Fuel consumption in vehicle tests is usually determined from measurements of vehicle emissions. Using physical properties of the fuel, such as density and fuel heating capacity, the amount of fuel consumed is calculated. Environmental conditions affect the fuel combustion process and emissions. In vehicle fuel economy testing, there are methodologies that are described to correct for these environmental conditions. These corrections are not always perfect and can skew fuel economy measurements in vehicle tests. In system level tests and vehicle tests, the amount of fuel consumed can be directly measured. This measurement can be a more accurate way to determine the fuel efficiency properties of lubricants. System level tests in motored engines, transmissions and axles have also been designed to measure lubricant efficiency by tracking the torque into and out of the mechanical device of interest. This is a more precise way to track the ability of lubricants to reduce friction and improve efficiency. However, these tests are a further step away from the “real world” measurement of vehicle fuel efficiency required by government regulations.

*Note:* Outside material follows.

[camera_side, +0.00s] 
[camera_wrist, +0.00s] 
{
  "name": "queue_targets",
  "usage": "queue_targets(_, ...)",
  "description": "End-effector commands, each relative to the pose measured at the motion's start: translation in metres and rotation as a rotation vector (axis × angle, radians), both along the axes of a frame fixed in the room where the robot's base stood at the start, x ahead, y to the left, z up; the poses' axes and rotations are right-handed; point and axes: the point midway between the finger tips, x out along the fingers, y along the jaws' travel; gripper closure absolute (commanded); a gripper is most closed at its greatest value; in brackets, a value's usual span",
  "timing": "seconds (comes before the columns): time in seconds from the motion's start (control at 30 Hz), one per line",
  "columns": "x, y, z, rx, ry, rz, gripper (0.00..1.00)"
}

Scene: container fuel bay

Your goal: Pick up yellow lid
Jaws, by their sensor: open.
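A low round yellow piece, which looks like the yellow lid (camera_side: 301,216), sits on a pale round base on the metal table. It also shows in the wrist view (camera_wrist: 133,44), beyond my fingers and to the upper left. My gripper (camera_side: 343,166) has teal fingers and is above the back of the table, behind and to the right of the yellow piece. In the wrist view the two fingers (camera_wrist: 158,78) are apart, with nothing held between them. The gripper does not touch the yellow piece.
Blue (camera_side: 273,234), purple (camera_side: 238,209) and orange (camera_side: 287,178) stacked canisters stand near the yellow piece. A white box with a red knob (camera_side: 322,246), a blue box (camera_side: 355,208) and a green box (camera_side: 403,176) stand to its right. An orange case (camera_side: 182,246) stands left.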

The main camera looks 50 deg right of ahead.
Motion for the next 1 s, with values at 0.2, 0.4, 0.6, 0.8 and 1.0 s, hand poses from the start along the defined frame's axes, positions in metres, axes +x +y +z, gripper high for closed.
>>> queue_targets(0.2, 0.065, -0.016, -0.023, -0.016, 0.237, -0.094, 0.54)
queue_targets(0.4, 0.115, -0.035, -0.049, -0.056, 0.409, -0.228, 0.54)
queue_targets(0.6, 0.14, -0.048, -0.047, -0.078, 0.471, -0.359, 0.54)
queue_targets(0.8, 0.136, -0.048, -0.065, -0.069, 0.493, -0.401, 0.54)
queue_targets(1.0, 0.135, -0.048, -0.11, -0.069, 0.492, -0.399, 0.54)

In vehicle and fired engine tests, the fuel efficiency of candidate lubricants is compared to that of baseline lubricants. The intent is to calculate the percent fuel economy improvement (%FEI) of the candidate lubricant versus the baseline lubricant. For example, Figure 3 shows the fuel economy performance measured for a baseline engine oil in a vehicle over time (blue line). In between tests with the baseline oil, candidate oils are tested. The fuel economy performance of the baseline oil improves as the vehicle is aged and this occurs rapidly at lower vehicle miles and more slowly at higher vehicle miles. Running-in conditions affect fuel economy since parts are worn or tribofilms form on the surfaces of engine parts (see Section 5). These effects also vary with the engine oils in use during these running-in time frames.

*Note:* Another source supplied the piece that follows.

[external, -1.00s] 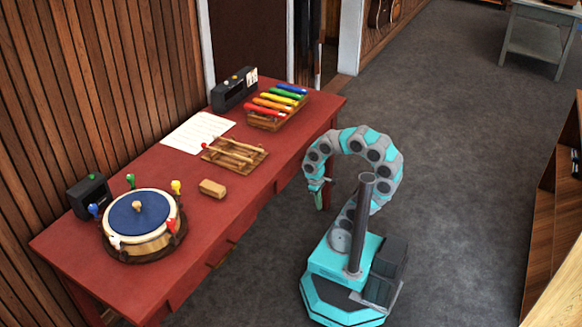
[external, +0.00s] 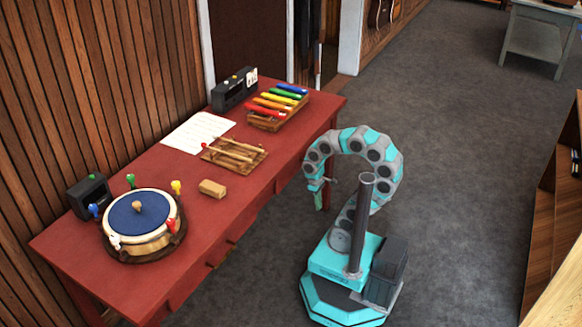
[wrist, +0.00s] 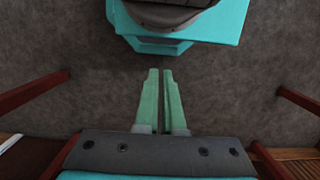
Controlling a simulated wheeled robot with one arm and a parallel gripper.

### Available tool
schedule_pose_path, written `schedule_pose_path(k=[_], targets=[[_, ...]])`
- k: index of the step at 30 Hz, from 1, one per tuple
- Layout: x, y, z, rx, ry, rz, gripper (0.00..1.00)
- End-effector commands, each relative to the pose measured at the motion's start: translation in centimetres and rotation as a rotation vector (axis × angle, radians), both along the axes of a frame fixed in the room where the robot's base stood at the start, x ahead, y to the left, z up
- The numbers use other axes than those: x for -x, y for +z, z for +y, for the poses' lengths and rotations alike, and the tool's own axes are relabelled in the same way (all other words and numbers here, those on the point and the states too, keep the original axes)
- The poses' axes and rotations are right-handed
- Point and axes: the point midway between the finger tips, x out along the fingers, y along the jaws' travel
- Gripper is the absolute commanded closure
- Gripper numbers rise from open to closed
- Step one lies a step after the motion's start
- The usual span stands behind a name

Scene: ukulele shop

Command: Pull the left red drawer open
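The red desk (external: 250,205) stands along the wood-panelled wall. Its drawer fronts are seen at a steep angle along the side facing my base. The left red drawer (external: 203,273) appears closed, with small handle parts near it on the shadowed desk front. My gripper (external: 321,200) hangs fingers-down to the right of the desk front, apart from the drawer. In the wrist view my gripper (wrist: 161,73) shows two green fingers almost together with only a thin dark gap, and nothing between them. The drawer cannot be made out in the wrist view.
A drum (external: 140,222), a wooden block (external: 212,188), a xylophone (external: 277,105), a paper sheet (external: 198,132) and a black box (external: 234,90) sit on the desk. Grey carpet (external: 445,160) is clear to the right of my base. A wooden shelf (external: 560,220) stands at the right edge.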

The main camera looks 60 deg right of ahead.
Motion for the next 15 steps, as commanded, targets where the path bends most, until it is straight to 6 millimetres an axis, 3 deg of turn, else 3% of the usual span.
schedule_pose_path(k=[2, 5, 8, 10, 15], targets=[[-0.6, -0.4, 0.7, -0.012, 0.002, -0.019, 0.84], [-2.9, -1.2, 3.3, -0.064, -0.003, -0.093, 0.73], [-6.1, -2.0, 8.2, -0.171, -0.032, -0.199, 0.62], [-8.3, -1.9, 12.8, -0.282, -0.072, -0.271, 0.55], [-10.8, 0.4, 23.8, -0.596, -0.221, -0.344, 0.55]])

The issue is determining which result for the baseline oil needs to be compared to the result for the candidate oil. In Figure 3, straight lines are drawn between each baseline oil fuel economy result. Fuel economy for candidate oils is then compared to the baseline oil result on the point of the line at which the candidate oils are tested. For example, candidate oil AA was tested twice in this vehicle. In one case, the measured fuel economy is above the line between adjacent baseline results, and in another case, the measured fuel economy is below the line between adjacent baseline results. Furthermore, the result for the test with AA at approximately 8500 miles is in between two baseline oils that differ by a large amount (~0.7 MPG). It is not clear which result for AA is correct. Similar shifts in baseline oil results are observed in fired engine tests. More sophisticated treatments of the changes in baseline oil results have been used to improve the precision of fuel economy testing.

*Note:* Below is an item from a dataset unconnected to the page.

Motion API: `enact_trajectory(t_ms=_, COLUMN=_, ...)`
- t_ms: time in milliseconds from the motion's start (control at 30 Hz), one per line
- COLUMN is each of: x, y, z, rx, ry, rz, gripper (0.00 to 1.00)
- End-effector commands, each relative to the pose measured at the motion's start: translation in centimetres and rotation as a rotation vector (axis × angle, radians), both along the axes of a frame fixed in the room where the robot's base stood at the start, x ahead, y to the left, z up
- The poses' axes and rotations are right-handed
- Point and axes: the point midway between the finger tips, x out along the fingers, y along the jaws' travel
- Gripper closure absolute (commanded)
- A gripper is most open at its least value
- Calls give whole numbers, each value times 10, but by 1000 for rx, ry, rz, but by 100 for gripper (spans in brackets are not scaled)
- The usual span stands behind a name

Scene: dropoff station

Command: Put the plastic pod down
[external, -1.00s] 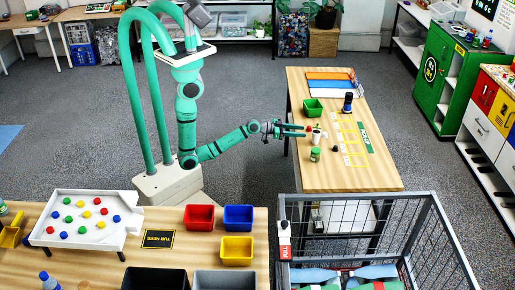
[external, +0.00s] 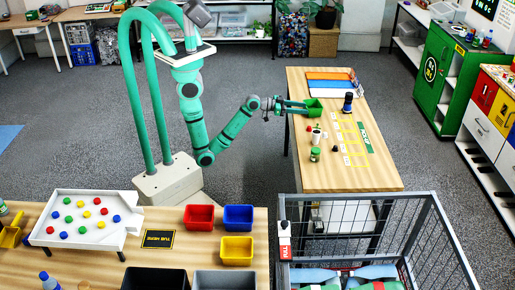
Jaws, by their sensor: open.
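My gripper (external: 297,106) is open at the left edge of the wooden side table, with its fingertips beside or over the near side of a small green bin (external: 315,108). Whether they touch the bin is too small to tell. No plastic pod can be made out for sure, and none is visible between the fingers. Small items on the table are a red one (external: 309,128) and a dark one (external: 335,149), too small to name. The inside of the green bin is not clear.
On the side table (external: 370,180) stand a white cup (external: 317,137), a green-topped jar (external: 315,155) and a dark bottle (external: 347,103). Yellow outlined squares run along its middle. The table's front end is clear. A wire cart (external: 435,215) stands close in front.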

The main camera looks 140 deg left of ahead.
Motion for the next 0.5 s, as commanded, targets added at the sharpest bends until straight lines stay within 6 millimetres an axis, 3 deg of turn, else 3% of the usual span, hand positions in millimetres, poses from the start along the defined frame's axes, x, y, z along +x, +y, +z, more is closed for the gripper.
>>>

Overall, it is very critical to be aware of the methodology used to measure fuel efficiency when interpreting the fuel economy performance of lubricants. The balance is between improvement in the precision of the test and determining fuel efficiency performance that is relevant to the actual operation of a vehicle. This discussion is not meant to judge which methodology is the best for achieving this balance. There are many ways that researchers have used to achieve the proper balance. Instead, when summarizing the common properties of lubricants that affect fuel efficiency, the overall trends in lubricant performance need to be considered since fuel efficiency results from separate studies are influenced by many factors that are not related to the lubricant.

3. Effect of Viscosity on Fuel Economy

It is generally agreed that fuel economy is improved when a lower viscosity lubricant is used in place of a higher viscosity lubricant. This is reflected in engine oil performance and viscosity specifications as well as the general trend for the need for lower viscosity transmission and axle oils. For example, Table 2 shows key differences between the SAE J300 engine oil viscosity specifications in 2009 and 2015 for selective viscosity grades. The low temperature cranking (Cold Cranking Simulator CCS: ASTM D5293) and pumping viscosity (mini-rotor viscometer (MRV): D4684) limits describe the tradeoff between being able to start an engine and the ability for the oil to be pumped around an engine, respectively. These low temperature performance specifications have not changed between 2009 and 2015.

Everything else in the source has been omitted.